Exercise objective -
Here are some records; return them all exactly.
─── Data excerpts ───
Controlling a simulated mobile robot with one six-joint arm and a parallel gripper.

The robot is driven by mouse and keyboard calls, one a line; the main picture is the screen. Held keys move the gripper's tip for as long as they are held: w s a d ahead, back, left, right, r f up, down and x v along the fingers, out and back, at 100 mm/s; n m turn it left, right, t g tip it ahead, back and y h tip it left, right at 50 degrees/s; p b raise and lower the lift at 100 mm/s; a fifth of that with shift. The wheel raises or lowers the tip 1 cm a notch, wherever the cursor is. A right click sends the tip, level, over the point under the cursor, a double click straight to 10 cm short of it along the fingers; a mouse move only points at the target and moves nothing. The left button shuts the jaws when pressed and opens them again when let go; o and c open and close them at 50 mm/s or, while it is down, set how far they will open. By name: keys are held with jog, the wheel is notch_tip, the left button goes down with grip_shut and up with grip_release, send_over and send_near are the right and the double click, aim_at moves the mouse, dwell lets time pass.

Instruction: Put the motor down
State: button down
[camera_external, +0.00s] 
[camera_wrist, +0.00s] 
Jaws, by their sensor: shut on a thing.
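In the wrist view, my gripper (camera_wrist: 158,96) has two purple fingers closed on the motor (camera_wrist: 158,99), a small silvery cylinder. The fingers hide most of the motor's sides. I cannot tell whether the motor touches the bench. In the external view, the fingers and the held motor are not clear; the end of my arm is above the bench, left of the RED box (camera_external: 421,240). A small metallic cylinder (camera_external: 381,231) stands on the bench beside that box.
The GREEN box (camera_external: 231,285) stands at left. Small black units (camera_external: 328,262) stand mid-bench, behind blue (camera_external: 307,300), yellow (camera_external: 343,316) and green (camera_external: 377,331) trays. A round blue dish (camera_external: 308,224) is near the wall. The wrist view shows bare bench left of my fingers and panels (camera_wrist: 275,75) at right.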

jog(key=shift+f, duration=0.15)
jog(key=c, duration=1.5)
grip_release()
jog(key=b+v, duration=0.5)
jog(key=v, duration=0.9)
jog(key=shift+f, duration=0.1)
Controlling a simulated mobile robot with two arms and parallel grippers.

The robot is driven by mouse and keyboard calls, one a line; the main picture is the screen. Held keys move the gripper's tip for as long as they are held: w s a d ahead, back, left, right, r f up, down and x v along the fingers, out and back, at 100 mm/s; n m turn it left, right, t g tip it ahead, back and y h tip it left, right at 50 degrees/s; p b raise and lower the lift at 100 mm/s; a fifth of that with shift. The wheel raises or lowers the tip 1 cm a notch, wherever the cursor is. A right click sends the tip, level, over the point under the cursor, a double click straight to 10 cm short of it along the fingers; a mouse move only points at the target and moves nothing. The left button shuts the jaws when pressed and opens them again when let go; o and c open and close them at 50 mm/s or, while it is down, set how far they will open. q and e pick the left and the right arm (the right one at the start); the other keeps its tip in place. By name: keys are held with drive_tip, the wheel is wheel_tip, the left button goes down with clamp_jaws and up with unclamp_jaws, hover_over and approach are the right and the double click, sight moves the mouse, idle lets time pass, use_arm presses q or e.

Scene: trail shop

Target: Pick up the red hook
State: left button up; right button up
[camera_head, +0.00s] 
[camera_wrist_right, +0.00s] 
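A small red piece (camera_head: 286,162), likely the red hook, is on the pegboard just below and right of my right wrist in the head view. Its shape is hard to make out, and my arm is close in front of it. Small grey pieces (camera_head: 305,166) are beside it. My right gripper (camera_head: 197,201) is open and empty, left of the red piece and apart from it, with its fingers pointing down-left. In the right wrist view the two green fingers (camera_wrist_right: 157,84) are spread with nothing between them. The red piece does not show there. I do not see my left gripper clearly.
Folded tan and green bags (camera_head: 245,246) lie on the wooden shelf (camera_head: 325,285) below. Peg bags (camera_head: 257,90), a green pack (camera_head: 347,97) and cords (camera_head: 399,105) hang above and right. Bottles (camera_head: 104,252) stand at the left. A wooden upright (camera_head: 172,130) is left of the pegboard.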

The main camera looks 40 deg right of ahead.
───
Exercise solution -
Controlling a simulated mobile robot with one six-joint arm and a parallel gripper.

The robot is driven by mouse and keyboard calls, one a line; the main picture is the screen. Held keys move the gripper's tip for as long as they are held: w s a d ahead, back, left, right, r f up, down and x v along the fingers, out and back, at 100 mm/s; n m turn it left, right, t g tip it ahead, back and y h tip it left, right at 50 degrees/s; p b raise and lower the lift at 100 mm/s; a fifth of that with shift. The wheel raises or lowers the tip 1 cm a notch, wherever the cursor is. A right click sends the tip, level, over the point under the cursor, a double click straight to 10 cm short of it along the fingers; a mouse move only points at the target and moves nothing. The left button shuts the jaws when pressed and opens them again when let go; o and c open and close them at 50 mm/s or, while it is down, set how far they will open. By name: keys are held with jog, the wheel is notch_tip, the left button goes down with grip_shut and up with grip_release, send_over and send_near are the right and the double click, aim_at moves the mouse, dwell lets time pass.

Instruction: Put the motor down
State: button down
[camera_external, +0.00s] 
[camera_wrist, +0.00s] 
Jaws, by their sensor: shut on a thing.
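In the wrist view, my gripper (camera_wrist: 158,96) has two purple fingers closed on the motor (camera_wrist: 158,99), a small silvery cylinder. The fingers hide most of the motor's sides. I cannot tell whether the motor touches the bench. In the external view, the fingers and the held motor are not clear; the end of my arm is above the bench, left of the RED box (camera_external: 421,240). A small metallic cylinder (camera_external: 381,231) stands on the bench beside that box.
The GREEN box (camera_external: 231,285) stands at left. Small black units (camera_external: 328,262) stand mid-bench, behind blue (camera_external: 307,300), yellow (camera_external: 343,316) and green (camera_external: 377,331) trays. A round blue dish (camera_external: 308,224) is near the wall. The wrist view shows bare bench left of my fingers and panels (camera_wrist: 275,75) at right.

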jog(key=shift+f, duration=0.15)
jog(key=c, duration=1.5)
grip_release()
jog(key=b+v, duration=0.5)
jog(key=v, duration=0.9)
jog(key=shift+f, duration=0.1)
Controlling a simulated mobile robot with two arms and parallel grippers.

The robot is driven by mouse and keyboard calls, one a line; the main picture is the screen. Held keys move the gripper's tip for as long as they are held: w s a d ahead, back, left, right, r f up, down and x v along the fingers, out and back, at 100 mm/s; n m turn it left, right, t g tip it ahead, back and y h tip it left, right at 50 degrees/s; p b raise and lower the lift at 100 mm/s; a fifth of that with shift. The wheel raises or lowers the tip 1 cm a notch, wherever the cursor is. A right click sends the tip, level, over the point under the cursor, a double click straight to 10 cm short of it along the fingers; a mouse move only points at the target and moves nothing. The left button shuts the jaws when pressed and opens them again when let go; o and c open and close them at 50 mm/s or, while it is down, set how far they will open. q and e pick the left and the right arm (the right one at the start); the other keeps its tip in place. By name: keys are held with drive_tip, the wheel is wheel_tip, the left button goes down with clamp_jaws and up with unclamp_jaws, hover_over and approach are the right and the double click, sight moves the mouse, idle lets time pass, use_arm presses q or e.

Scene: trail shop

Target: Pick up the red hook
State: left button up; right button up
[camera_head, +0.00s] 
[camera_wrist_right, +0.00s] 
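A small red piece (camera_head: 286,162), likely the red hook, is on the pegboard just below and right of my right wrist in the head view. Its shape is hard to make out, and my arm is close in front of it. Small grey pieces (camera_head: 305,166) are beside it. My right gripper (camera_head: 197,201) is open and empty, left of the red piece and apart from it, with its fingers pointing down-left. In the right wrist view the two green fingers (camera_wrist_right: 157,84) are spread with nothing between them. The red piece does not show there. I do not see my left gripper clearly.
Folded tan and green bags (camera_head: 245,246) lie on the wooden shelf (camera_head: 325,285) below. Peg bags (camera_head: 257,90), a green pack (camera_head: 347,97) and cords (camera_head: 399,105) hang above and right. Bottles (camera_head: 104,252) stand at the left. A wooden upright (camera_head: 172,130) is left of the pegboard.

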The main camera looks 40 deg right of ahead.

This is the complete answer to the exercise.